▸ **Required task**: Write out every line below that includes the word "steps".

[Excerpt from a dataset]
*-*-*

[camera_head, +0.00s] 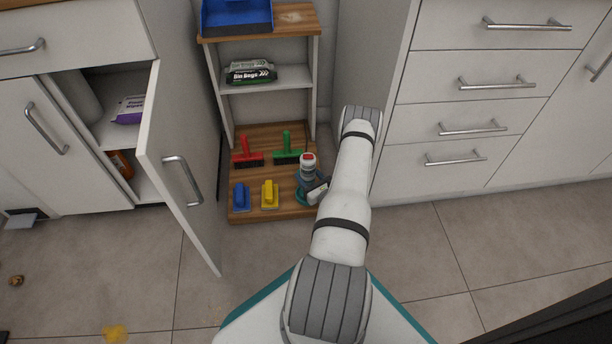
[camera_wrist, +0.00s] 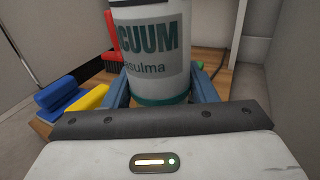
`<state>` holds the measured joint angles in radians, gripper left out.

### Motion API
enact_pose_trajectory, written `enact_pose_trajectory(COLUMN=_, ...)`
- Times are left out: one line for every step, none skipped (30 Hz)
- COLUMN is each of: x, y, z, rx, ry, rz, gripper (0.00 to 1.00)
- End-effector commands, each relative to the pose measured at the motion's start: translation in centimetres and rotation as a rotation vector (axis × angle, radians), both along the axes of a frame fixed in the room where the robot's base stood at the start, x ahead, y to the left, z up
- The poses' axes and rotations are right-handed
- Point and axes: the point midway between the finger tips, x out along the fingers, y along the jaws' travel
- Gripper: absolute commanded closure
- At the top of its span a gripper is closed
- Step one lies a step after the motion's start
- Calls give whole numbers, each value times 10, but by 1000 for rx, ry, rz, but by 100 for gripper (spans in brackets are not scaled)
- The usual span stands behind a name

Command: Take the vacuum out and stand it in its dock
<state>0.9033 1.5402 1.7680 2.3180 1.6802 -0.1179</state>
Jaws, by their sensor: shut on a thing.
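The vacuum (camera_head: 307,161) is a white and grey cylinder with a red top and a teal lower band. It is upright at the front right of the low wooden board. In the wrist view its label (camera_wrist: 148,45) faces me. My gripper (camera_head: 313,186) is shut on the vacuum; its blue fingers (camera_wrist: 160,93) sit one on each side of the lower body. A teal edge shows at the vacuum's foot in the head view; I cannot tell whether it is the dock or the vacuum's own base. The vacuum's underside is hidden.
A red brush (camera_head: 247,154), a green brush (camera_head: 288,150), a blue brush (camera_head: 241,197) and a yellow brush (camera_head: 270,194) are on the board (camera_head: 256,214) to the left. An open cupboard door (camera_head: 180,165) stands left; drawers (camera_head: 455,130) are right.

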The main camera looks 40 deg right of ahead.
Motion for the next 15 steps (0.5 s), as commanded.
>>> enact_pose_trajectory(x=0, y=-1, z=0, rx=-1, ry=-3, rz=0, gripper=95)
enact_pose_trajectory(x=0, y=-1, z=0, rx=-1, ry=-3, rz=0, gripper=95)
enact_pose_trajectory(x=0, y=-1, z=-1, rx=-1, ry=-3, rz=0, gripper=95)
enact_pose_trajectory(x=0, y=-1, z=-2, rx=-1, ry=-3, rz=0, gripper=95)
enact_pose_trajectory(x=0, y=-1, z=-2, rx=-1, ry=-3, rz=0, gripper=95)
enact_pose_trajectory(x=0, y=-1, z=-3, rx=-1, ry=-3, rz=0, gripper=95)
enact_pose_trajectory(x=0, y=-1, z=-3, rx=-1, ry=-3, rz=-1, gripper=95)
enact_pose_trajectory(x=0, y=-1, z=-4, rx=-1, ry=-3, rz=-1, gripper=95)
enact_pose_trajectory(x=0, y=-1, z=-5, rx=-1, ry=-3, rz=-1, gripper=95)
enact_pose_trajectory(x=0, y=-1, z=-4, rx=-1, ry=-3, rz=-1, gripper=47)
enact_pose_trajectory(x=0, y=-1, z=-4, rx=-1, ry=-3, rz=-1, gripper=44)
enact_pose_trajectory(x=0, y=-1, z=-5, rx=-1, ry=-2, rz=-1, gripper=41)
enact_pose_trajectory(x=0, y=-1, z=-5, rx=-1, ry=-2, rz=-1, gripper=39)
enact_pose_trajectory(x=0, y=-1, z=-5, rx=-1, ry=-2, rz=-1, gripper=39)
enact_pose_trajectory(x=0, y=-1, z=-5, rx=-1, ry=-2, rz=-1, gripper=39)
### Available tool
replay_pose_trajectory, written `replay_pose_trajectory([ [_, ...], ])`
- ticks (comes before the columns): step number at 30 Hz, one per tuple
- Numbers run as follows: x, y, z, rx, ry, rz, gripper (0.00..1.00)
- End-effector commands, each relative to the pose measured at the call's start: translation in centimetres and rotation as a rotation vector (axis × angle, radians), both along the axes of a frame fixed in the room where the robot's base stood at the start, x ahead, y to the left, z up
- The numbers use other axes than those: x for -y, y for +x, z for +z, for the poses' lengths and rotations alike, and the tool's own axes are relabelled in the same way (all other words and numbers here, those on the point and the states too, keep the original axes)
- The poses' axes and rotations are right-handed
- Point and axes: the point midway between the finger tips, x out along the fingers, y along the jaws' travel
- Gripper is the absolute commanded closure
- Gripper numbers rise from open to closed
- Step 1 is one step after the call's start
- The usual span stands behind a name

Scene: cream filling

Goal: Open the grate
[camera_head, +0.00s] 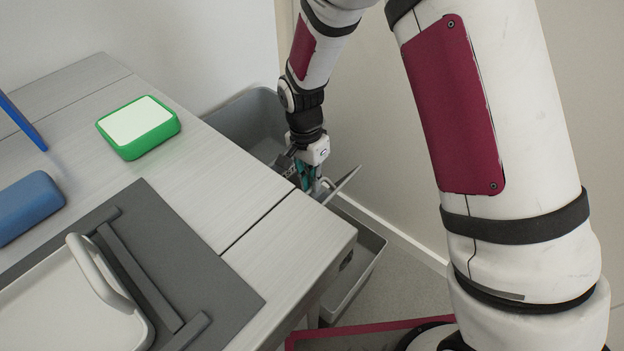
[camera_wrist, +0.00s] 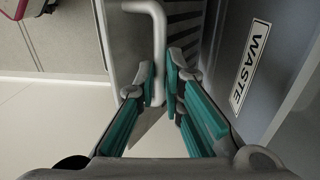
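The grate (camera_wrist: 185,32) shows in the wrist view as a grey panel with dark slots, just beyond my fingers. Its pale bent handle (camera_wrist: 158,35) stands in front of the slots. My gripper (camera_wrist: 159,78) has its teal-padded fingers close on both sides of the handle's bar, and they appear shut on it. In the head view my gripper (camera_head: 312,187) is low beside the table's right edge, above the grey bins. A thin grey tilted piece (camera_head: 346,179) shows beside it; I cannot tell whether it is part of the grate. The arm and gripper hide most of the grate there.
A grey bin (camera_head: 240,120) stands behind the table's right edge, another (camera_head: 365,265) in front. A "WASTE" label (camera_wrist: 251,62) is on the grey wall right of my fingers. The table (camera_head: 290,240) bears a green-rimmed block (camera_head: 138,125), a blue object (camera_head: 28,205) and a tray (camera_head: 60,310).

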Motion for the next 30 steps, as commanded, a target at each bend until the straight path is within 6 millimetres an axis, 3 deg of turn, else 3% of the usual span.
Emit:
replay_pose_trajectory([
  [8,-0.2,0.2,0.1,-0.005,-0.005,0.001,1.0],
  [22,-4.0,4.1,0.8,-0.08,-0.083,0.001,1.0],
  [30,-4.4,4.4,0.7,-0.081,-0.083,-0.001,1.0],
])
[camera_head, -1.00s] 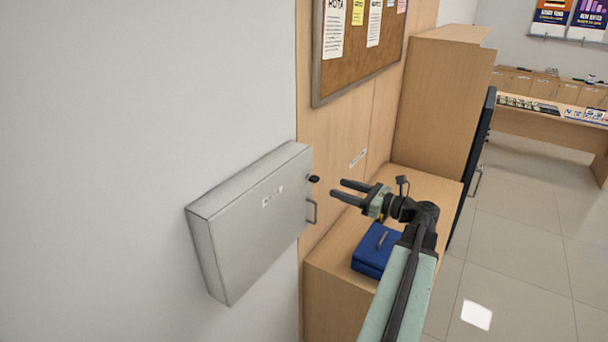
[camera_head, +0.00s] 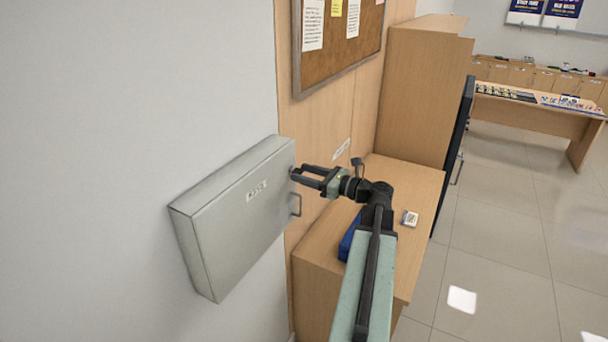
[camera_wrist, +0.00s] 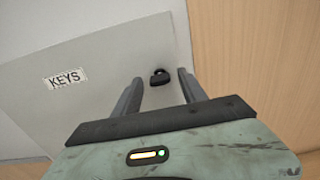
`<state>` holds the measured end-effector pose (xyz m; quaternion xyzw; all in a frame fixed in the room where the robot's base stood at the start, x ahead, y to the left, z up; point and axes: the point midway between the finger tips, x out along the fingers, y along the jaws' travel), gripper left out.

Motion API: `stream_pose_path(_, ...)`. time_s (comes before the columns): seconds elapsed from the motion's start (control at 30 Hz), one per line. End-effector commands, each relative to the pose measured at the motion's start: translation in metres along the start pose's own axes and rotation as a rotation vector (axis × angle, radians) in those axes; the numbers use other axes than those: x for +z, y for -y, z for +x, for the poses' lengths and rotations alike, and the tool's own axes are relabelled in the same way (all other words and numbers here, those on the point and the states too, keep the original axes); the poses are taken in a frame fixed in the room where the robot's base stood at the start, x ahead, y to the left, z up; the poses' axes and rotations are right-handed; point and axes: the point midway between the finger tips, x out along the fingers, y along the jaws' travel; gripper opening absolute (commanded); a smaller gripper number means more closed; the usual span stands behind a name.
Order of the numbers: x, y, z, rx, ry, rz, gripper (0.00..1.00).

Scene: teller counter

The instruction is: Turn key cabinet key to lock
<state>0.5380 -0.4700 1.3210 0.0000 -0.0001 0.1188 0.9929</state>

*-*-*

▸ **Problem solution**:
Motion for the next 15 steps (0.5 s), as commanded.
Motion for the next 30 steps, as commanded, a target at each bend until the straight path is within 6 millimetres an axis, 3 deg of turn, else 3% of the usual span.

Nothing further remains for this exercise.